Minister for External Affairs · LP

– I would not say that that is a natural and broad inference that can be drawn from the report of the last Colombo plan meeting held at Ottawa last year. Admittedly, most of the money that is employed for developmental purposes in the free Asian countries has to be found from their own resources. From memory, I think the report stated that 18 per cent, of all the developmental moneys used by the free Asian countries is found from external sources, of which the Colombo plan is a substantial part, which means, of course, that 82 per cent, of developmental moneys is found from their own resources. There is a rate at which developmental moneys and activities can be absorbed in those countries. I have no doubt at all that they could employ rather more external moneys than are. now available to them, but I do not recall in any sense a complaint by the recipient countries in the direction that the honorable gentleman suggests. I believe myself that the Colombo plan, and its related efforts to aid with economic and technical assistance the free countries of Asia, has been a very considerable success. I also believe that only now, after what might be called four substantive years of aid under the Colombo plan, is it coming into its principal effect. I hope that the Colombo plan and other external aid to Asia will at least not diminish. My own personal hopes are that it will increase. T think that it is providing benefits for all concerned. It is providing them by way of improvement in the economies of those countries, and it is also providing them by means of instruction and information to the individuals who are coming to Australia and other countries from Asia. .They go back to their own countries better informed and, I like to believe, staunch adherents to the policy of the Asian countries and Australia being firm friends in the future. I think that the Colombo plan provides a third benefit, in that it provides opportunities, that would not otherwise exist, for contact between a country such as Australia and the other free countries of South and South-East Asia. In other words, I believe that the Colombo plan has been really a very great success, and I cannot conceive of future relationships between Australia and the free Asian countries without some kind of an instrumentality like the Colombo plan.
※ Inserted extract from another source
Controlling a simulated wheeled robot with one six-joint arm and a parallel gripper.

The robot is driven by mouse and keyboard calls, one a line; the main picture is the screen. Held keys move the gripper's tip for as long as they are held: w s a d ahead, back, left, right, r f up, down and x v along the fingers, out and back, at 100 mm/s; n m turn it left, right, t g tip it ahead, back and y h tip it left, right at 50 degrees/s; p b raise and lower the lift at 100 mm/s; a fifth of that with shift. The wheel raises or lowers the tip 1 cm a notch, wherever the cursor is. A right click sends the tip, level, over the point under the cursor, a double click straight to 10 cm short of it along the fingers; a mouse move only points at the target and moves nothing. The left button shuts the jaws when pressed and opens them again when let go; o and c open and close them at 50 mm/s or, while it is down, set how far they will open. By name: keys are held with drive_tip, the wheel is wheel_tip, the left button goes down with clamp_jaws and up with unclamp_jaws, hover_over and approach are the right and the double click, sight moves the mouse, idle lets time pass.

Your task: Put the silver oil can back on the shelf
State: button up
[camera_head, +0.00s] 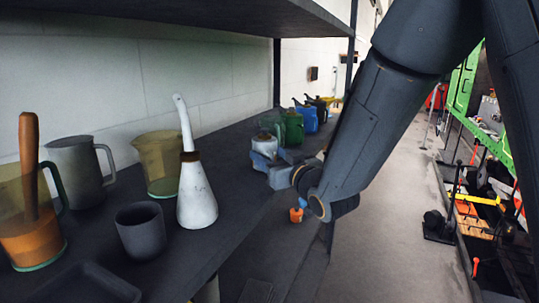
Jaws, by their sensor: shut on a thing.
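A small silver oil can (265,147) is at the near end of a row of cans on the dark shelf (232,180). My gripper (272,165), with grey-blue jaws, reaches in from the right at the shelf's front edge. It is shut on the silver can, low on its body. The jaws hide the can's lower part, so I cannot tell whether it touches the shelf.
Beyond stand a green can (291,128), a blue can (308,120) and further cans. Nearer are a white long-spouted can (197,197), a grey cup (142,232), a yellowish jug (160,165) and a grey pitcher (75,172). An upper shelf (220,12) overhangs.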

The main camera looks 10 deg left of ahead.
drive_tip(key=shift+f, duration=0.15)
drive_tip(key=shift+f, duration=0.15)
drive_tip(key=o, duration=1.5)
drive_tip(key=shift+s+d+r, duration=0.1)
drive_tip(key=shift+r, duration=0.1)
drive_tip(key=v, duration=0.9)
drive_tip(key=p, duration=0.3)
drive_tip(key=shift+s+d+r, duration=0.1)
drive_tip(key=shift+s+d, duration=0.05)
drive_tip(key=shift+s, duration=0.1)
– Will the Minister for External Affairs inform the House whether the Government has decided to institute correspondence courses for 400 Asian students from India, Pakistan, Ceylon, Malaya, Indonesia, British Borneo, Thailand and similar countries? If so, what will be the nature of such correspondence courses? Will the Minister consider offering to Japanese students an opportunity to participate in this worthy scheme as a constructive method of rebuilding good relationships between Australia and Japan?


– Yes, a project for correspondence courses for the benefit of recipient countries of South and SouthEast Asia is just at its beginning. Japan is a donor country under the Colombo plan. I have some hope that these correspondence courses will fill an appreciable gap, particularly in respect of young Asians, both men and women, who are unable, because of their economic situation or their geographical location, to get to a place of education in their own countries or in another nation associated with the Colombo plan. I have not the list of subjects to be taught in my mind at the moment, but they are largely .trade subjects. The students will start with all the trade subjects that are normally taught in the Australian capital city technical colleges.


– Including how to vote Liberal ?

Mi-. CASEY. - I am afraid that I did not hear the interjection of the honorable member. We are co-operating with the technical colleges in Melbourne and Sydney and all the other capital cities, and all will participate. There will be what might be termed the middle range of trade subjects, going into the university range of subjects, but generally speaking they will be trade subjects. I hope the courses will be reinforced by the use of broadcasting services in the countries concerned, such as Radio Malaya and possibly, in due course, Radio Australia. This is an attempt at a new approach by Australia to assist the countries of South and South-East Asia and it has met with an enthusiastic response in the initial stages from the governments concerned.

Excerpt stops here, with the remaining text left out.